Our work is specific in precisely how we start to collaborate as a dyad, how our joint self-awareness spills into the very work itself. How strict we are about the thesis that some things are best explored through artistic modes of inquiry and communication means we work to reflect on, conceptualize and playfully toggle how we move from ideation to realization. What is idiosyncratic about our work is that we are synthesizing a purely multisensory non-propositional view of the world and a scientific approach to play-based learning facilitation. Dialectically pushing one another to push the work past whatever idée fixe we initially had in mind means that the force of our work lies in how dogmatically open it is to unforeseeability and unfinalizability. We are, then, different from other allied artists in terms of how we view the institutionality of artistic research, that is, how we work—and play—with the construction of knowledge, with theorization, and with information. We do not accept from ourselves creating research into creativity that is in itself an addition to the academic monoculture. The funny moment when our creativity is in fact unwittingly contradicting what we hold to be the tenets of creativity is something we explore and share.
4_What is your work process like? Do you deal with preparation and research? How do you search for your themes? How do you choose the media you work in?
As one long dialogue follows another, our process is at first very back-and-forth like the ping-ponging of a dialectical mind caught in circular thought. But aiming to be one another’s counterpart in the creative process of self-transgression, we at a certain point try to fix the features or aspects we find reiterable, to let the dialogue find a form outside of ourselves. This act of fixing, the kind found in physical theater and viewpoints, may resemble plotting points on a curve or programming an methodology that suits the current project. That also means that we are inclined towards themes that are open-ended and open to multiple perspectives. At the end, continuity is a key to make all our effort worth a while. For example, a project that we would love to contribute with is complex work that spins around the notion of analog radio broadcasting. At its first stage, we carried out research-based work focusing on knowledge distribution and it's present turmoil. To be more specific - one of the paths led us towards Flatbush, Brooklyn. To learn more about the illegal side of microcasting, to get in touch first hand with those very few radios that are representing creole language and whose listeners are creating their own radio receivers, so-called FM bugs, to be able to reach their community broadcast. These devices were not merely technical extensions, but often highly personalized and creative in their aesthetic function. Gradually, further cooperation and experiences gathered formed a 'blob' that now suits us as a background while leaving the research sphere and moving to the practice, creating our own broadcast, FM receivers as sculptures, movements - finding an audiovisual balance of discursivity and sensory experience.

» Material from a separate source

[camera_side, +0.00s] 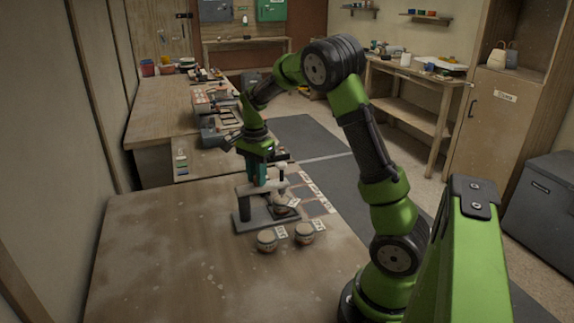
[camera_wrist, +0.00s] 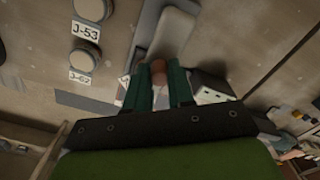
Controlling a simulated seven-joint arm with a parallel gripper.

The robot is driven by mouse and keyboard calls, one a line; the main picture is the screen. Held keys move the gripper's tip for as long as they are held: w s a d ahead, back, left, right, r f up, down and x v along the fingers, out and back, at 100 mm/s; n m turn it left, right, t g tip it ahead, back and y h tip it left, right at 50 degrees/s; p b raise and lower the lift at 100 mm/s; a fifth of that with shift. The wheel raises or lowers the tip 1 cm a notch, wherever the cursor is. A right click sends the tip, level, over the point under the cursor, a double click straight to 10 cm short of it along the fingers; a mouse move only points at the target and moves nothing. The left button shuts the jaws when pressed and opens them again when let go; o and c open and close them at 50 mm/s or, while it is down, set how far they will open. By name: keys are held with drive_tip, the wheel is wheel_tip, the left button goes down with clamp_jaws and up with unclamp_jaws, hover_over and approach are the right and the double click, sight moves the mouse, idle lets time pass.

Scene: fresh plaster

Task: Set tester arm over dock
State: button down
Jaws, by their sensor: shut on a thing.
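The tester is a grey stand (camera_side: 243,223) with a flat base, a dark post and a pale grey arm (camera_side: 247,191), near the table's far right part. In the wrist view the grey tester arm (camera_wrist: 172,40) runs upward from my fingers. My gripper (camera_side: 260,182) points down at the tester. Its green fingers (camera_wrist: 158,85) are shut on a reddish-brown knob (camera_wrist: 158,68) at the arm's near end in the wrist view. A jar (camera_side: 282,201) sits at the tester's right side, partly hidden by the head. I cannot tell which part is the dock.
Two lidded jars (camera_side: 267,241) (camera_side: 304,233) stand in front of the tester with label cards; the wrist view shows J-53 (camera_wrist: 86,31). Marked squares with cards (camera_side: 316,206) lie at the table's right edge. The table's left part (camera_side: 150,250) is clear.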

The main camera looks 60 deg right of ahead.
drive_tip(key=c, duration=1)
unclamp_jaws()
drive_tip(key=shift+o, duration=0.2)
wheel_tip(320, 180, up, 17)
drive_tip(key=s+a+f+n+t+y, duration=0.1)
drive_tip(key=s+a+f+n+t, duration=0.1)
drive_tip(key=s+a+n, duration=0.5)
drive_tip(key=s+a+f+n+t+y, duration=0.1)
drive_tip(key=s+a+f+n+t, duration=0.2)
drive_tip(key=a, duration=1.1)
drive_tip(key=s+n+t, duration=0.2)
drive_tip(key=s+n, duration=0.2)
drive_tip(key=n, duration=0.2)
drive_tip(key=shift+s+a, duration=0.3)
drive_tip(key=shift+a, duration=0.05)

5_What is your vision for the future? How do you want to develop your work and continue your previous projects/realizations? What is your long-term goal/dream?

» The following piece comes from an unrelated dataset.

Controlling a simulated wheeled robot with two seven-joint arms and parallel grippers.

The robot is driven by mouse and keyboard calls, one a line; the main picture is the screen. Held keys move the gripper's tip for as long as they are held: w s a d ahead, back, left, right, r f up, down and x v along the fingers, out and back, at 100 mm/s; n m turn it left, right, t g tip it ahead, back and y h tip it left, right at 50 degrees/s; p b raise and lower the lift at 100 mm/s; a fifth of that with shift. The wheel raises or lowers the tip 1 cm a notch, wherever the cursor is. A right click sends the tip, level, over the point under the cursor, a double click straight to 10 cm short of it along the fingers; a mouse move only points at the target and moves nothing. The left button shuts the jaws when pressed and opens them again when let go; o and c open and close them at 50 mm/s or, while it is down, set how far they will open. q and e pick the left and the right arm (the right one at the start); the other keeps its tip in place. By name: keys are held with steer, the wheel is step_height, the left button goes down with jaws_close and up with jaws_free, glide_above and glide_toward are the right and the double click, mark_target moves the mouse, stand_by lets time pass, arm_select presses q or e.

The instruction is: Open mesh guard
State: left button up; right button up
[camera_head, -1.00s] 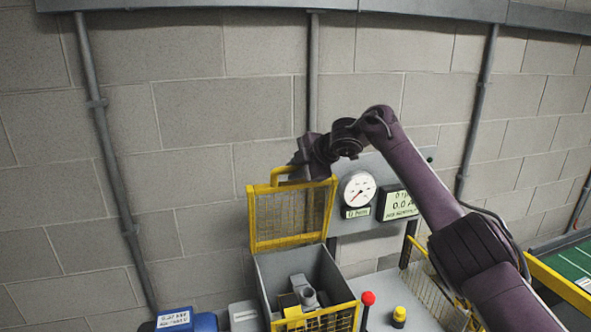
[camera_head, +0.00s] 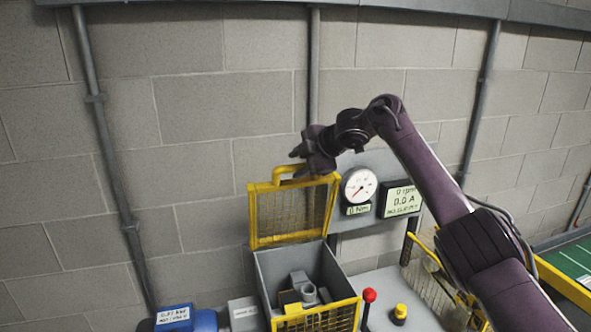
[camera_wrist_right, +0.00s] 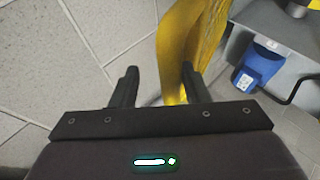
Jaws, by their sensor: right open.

What if sustaining a creative collaboration for multiple years were the shared objective? In the future we see ourselves plugged into and thus anonymously dispersed within a web of creative agents that will have taken years to grow. Collaborating for the sake of collaboration—like a joint feeling or collective intentionality—might be the kind of unlearning that ‘ecological matricide’ is demanding of us. For us, non-teleological participatory creativity means remaining playful, inspiring playfulness in others. We want to be less and less dependent on any single strategy for surviving the self-creative system and more and more multifaceted and indefinable, that is: relevant to scholarly, educational and fine art contexts while also continuing to dedifferentiate between them. As our understanding of the high stakes of the inclusiveness, diversification, and ecosystem of creativity becomes clearer, what is of utmost importance to our development is intersecting our artistic-research take on the social justice issue of creativity with community arts under the radar. The long-term goal here, in the spirit of rhizomatically uncontainable continuity, is to flesh out new forms and vital approaches. We also wish to diverge from theory-ladenness via freeform exploration in our own cities in terms of the creative indexes of their centers and peripheries is something we are exploring via the form of participatory radio broadcast suited for gallery and off gallery presentation, in the hope that we can along with participants co-create at least a temporary model of creative diversity. This kind of networking again ties in with considering how to over the course of many years maintain an expanded network of collaborators while curating the interdependence of their individual creative uniquenesses.
PAST INDIVIDUALITY started as a Czech–American artist dyad which rapidly expanded into collective work at the intersection of art, education and creativity explores self-otherness, intra-activity, serial grouping and mutual dependency as both representative and subversive of academic monoculturalism. Their self-parody is rooted in sentiments of a most serious nature; it is their way of supporting the role of playfulness in today’s concern with creativity as inclusive, ecosystemic and diversifying. Discursive complexity is an unavoidable result of their maze-like, unending creative search, which has yielded fluid overlap between output formats like dialogical theater, data visualization, arts-based educational research, children’s literature and urban intervention. The dyad’s projects have been published and exhibited on an international level, including such venues for presentation as Peformance Research, DOX Centre for Contemporary Art in Prague, Castlefield Gallery in Manchester, Volumes at Helmhaus in Zurich, Independent Summer School in Zurich, Galleria Acappella in Naples and Open Source Gallery in Brooklyn. Whether read in English or Czech, our name aims to encapsulate the development and application of their specific method to collaboration which consists in performing the two sides of a third person’s inner dialogue it is a very celebration a festivity of identity.